When we were in Florida at Aunt Dotty's house, Papa was Withdrawing, so Grammy and I told Aunt Dotty about his little habit. She just looked at him, laughed and said: "Sometimes we forget what we look like to other people." Which is very true.
An Example of People who Forget what they Look Like to Other People:
Some of the bars in Columbia are always filled with really drunk girls. I'm not sure why they all congregate in these certain places so, if you're worried about finding yourself squished between drunk college kids, I have discovered some important factors that help to differentiate these bars from other, more sophisticated bars.
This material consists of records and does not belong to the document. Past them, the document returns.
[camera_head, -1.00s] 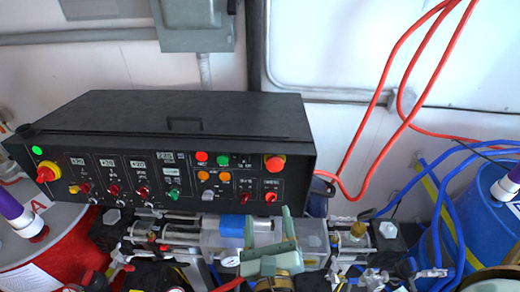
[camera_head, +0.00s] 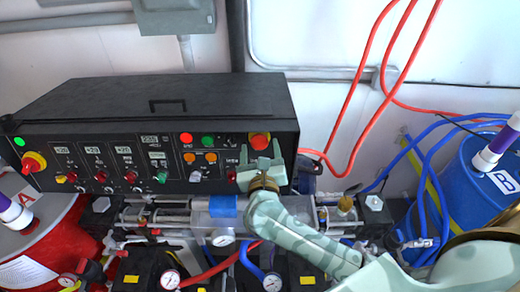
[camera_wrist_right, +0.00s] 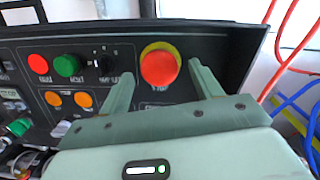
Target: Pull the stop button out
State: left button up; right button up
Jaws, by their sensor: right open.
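The stop button (camera_head: 260,141) is a red mushroom knob on a yellow ring. It sits at the upper right of the black control panel (camera_head: 110,150). In the right wrist view the stop button (camera_wrist_right: 158,67) shows large, beyond and between the two fingers. My right gripper (camera_head: 260,155) is pale green and open, just below the button in the head view. In the right wrist view my right gripper (camera_wrist_right: 160,80) has its fingers apart, one to each side of the button, with no visible contact. My left gripper is not in view.
Red (camera_wrist_right: 38,63) and green (camera_wrist_right: 67,65) buttons and a black selector (camera_wrist_right: 103,62) lie left of the stop button. A red-yellow rotary switch (camera_head: 33,162) is at the panel's far left. Red hoses (camera_head: 350,110) and a blue drum (camera_head: 485,180) stand to the right.

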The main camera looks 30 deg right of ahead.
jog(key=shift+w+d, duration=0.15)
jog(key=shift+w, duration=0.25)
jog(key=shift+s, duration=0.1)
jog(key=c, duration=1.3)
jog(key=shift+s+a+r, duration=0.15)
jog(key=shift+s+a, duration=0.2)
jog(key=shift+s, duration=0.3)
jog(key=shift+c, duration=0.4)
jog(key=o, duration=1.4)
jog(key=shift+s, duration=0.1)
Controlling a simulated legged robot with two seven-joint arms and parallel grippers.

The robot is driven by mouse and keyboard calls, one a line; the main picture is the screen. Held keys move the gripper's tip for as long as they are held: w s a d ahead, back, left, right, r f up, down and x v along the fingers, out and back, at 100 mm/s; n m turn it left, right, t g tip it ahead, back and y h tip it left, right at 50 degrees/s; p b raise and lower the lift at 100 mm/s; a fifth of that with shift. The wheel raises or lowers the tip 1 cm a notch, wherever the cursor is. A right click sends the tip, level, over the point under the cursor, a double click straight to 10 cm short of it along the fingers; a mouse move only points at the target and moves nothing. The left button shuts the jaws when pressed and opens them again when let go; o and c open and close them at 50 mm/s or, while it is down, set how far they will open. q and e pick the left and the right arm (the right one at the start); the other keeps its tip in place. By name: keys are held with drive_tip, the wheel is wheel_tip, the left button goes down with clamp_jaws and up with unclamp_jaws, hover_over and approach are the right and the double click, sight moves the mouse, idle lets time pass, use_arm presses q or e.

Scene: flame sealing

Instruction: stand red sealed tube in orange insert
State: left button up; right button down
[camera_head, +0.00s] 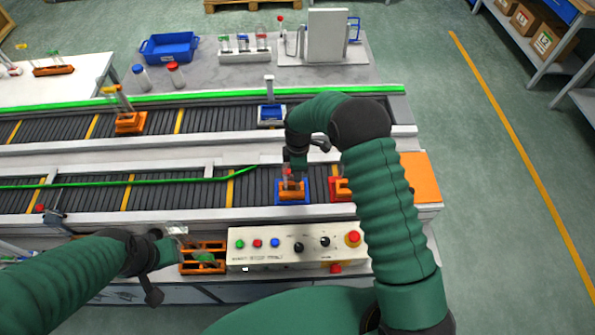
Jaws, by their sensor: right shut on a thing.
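My right gripper (291,173) points down at the near conveyor and is shut on a slim tube (286,171) with a little red on it, mostly hidden by the gripper. Right below it an orange insert (292,195) sits in a blue carrier (306,196) on the belt. The tube's lower end is at the insert, but I cannot tell how far it is inside. My left gripper (176,246) is at the lower left, beside an orange rack (204,244) with a green-capped tube (204,257) lying in it. Its jaws are too small to read.
A red carrier (339,190) stands just right of the blue one. A control panel (296,245) with buttons is in front. Another orange insert (130,122) with a tube rides the far conveyor. A blue bin (168,47) and capped tubes stand on the back table.

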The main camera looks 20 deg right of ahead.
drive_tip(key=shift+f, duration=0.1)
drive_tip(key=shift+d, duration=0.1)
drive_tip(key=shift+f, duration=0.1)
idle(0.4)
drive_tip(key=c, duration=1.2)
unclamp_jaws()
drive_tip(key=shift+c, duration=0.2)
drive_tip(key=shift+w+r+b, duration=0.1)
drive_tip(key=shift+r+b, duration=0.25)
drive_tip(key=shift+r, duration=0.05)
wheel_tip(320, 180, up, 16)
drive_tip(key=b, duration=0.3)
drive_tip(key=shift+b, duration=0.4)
Leave the bar immediately if:
-The music is so loud you have to use Rachel Language to convey what you're trying to say.
-There is an abundance of college-aged males in the bar.
-There is one of three specials going on: $10 bottomless cup, quarter draws, or $1 triple wells.
-There is an unneccessary number of bright flashing lights.
You can thank me later.
How to distinguish "those girls:"
1) They are over-dressed. "Over-dressed" usually means they are wearing really short dresses, even in the dead of winter, and have obviously worked on their hair and make-up for hours. They also don't wear coats, because that wouldn't match their outfits. Oftentimes, however, "over-dressed" also includes UGG boots, which can apparently be magically paired with everything from sweatpants to sundresses. I must have missed that fashion memo.
2) They are really drunk.
3) They are really loud because they are drunk.
4) They travel in groups of 4 or more.
5) Though they think their hair looks good, for some reason toward the end of the night, they start messing with it. Maybe it is to give themselves that "I-don't-work-very-hard-on-my-hair-because-I'm-low-maintenance" look, but if you survey the scene, you'll see girls flipping their hair every which-way, giving themselves the "my-hair-looks-ridiculous" look. It's quite the social phenomenon.
Luckily, Grammy, Papa and I only go to Clancy's where the most popular attire consists of jeans, a camouflage jacket and a cigarette.